Austin comes over to Julie's house and flings his paper down onto her lap. There's a big, red "D-" scrawled on top of it. Here's what happened: Julie rewrote his paper and emailed him the lame version, and Austin, who is an idiot, printed it out and turned it in without even reading it over to see if it was the same one she wrote the night he threw his little pity party. Julie and Austin battle back and forth about how she's just lashing out over some "chick thing" about how his penis got elevated with Sarann, which Julie denies vehemently. She's actually just mad at Austin for manipulating her into writing his paper for him. Plus, and she doesn't actually say this, she's also disappointed and hurt by her friend's violation of the Code, which states that friends don't flake on friends over some guy (though of course this code is violated with shameful frequency; in fact, we're all pretty much guilty of it at one point or another). Julie ends the bicker festival with a demand for the $15 he owes her for the tutoring. She wrote two different versions of that paper in just one hour? Julie is a genius. Austin makes some parting quip about how he "did learn something: Iago betrayed Othello because he was jealous." Meaning, of course, that Julie is into Austin. And oh boy I hope not. Because clearly, a liaison between Julie and Austin is going to end in tears -- or even worse, it might be kind of boring.

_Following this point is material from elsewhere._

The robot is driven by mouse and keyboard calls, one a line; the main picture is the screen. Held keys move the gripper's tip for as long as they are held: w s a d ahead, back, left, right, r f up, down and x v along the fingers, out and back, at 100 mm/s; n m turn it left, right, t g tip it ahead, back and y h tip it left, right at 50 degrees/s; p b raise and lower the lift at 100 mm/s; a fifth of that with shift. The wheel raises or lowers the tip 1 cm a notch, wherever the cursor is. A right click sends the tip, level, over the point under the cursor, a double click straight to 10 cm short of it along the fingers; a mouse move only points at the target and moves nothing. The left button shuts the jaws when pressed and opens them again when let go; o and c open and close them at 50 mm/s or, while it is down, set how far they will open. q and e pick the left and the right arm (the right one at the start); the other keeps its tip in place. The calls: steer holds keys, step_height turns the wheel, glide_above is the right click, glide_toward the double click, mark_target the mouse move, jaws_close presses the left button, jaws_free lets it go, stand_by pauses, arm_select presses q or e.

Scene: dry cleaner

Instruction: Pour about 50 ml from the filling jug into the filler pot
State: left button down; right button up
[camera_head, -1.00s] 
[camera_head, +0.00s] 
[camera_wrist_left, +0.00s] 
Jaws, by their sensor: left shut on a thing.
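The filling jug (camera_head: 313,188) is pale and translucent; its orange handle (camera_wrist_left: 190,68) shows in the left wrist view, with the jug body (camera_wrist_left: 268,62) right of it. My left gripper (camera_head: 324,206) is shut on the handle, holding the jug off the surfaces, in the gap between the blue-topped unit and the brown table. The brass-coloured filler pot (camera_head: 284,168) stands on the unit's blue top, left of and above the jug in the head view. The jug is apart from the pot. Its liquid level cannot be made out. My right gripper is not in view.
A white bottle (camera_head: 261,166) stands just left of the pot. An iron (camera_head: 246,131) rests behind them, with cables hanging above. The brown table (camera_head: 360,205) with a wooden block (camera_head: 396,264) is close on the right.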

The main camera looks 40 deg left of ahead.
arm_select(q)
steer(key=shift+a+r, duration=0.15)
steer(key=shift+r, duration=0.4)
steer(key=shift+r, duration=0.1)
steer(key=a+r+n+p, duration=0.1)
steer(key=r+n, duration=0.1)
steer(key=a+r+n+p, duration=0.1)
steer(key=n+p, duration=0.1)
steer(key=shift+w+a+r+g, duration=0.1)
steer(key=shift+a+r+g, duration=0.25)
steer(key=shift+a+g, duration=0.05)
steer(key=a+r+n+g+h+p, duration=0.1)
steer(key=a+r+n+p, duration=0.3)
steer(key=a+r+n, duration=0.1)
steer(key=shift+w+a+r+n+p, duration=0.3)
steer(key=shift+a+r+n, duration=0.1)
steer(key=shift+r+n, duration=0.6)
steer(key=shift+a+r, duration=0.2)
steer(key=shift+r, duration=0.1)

Bree and Orson are in the kitchen, Bree is trussing a chicken. Literally. Danielle walks in and reports that ancient Robert has dumped her. Bree does a very good job of looking the correct level of surprised by the news. And what did Danielle do? She called the principal of her school and got him fired, and when creepy old Robert called to yell at her, Danielle "recorded the call and sent the tape of it to his wife." So he's getting nothing in his divorce settlement, and essentially his whole life is over. Danielle, looking pretty pleased with herself, trots out of the room. Orson, impressed: "I must say, that was pretty underhanded of her." Bree: "Yes. I wonder where she gets it." The camera lingers meaningfully on Bree as she cuts the extra string on the knot holding the chicken legs together with a decisive snip. What was that? An allusion to cleaning up loose ends? Or maybe just a nod to castration?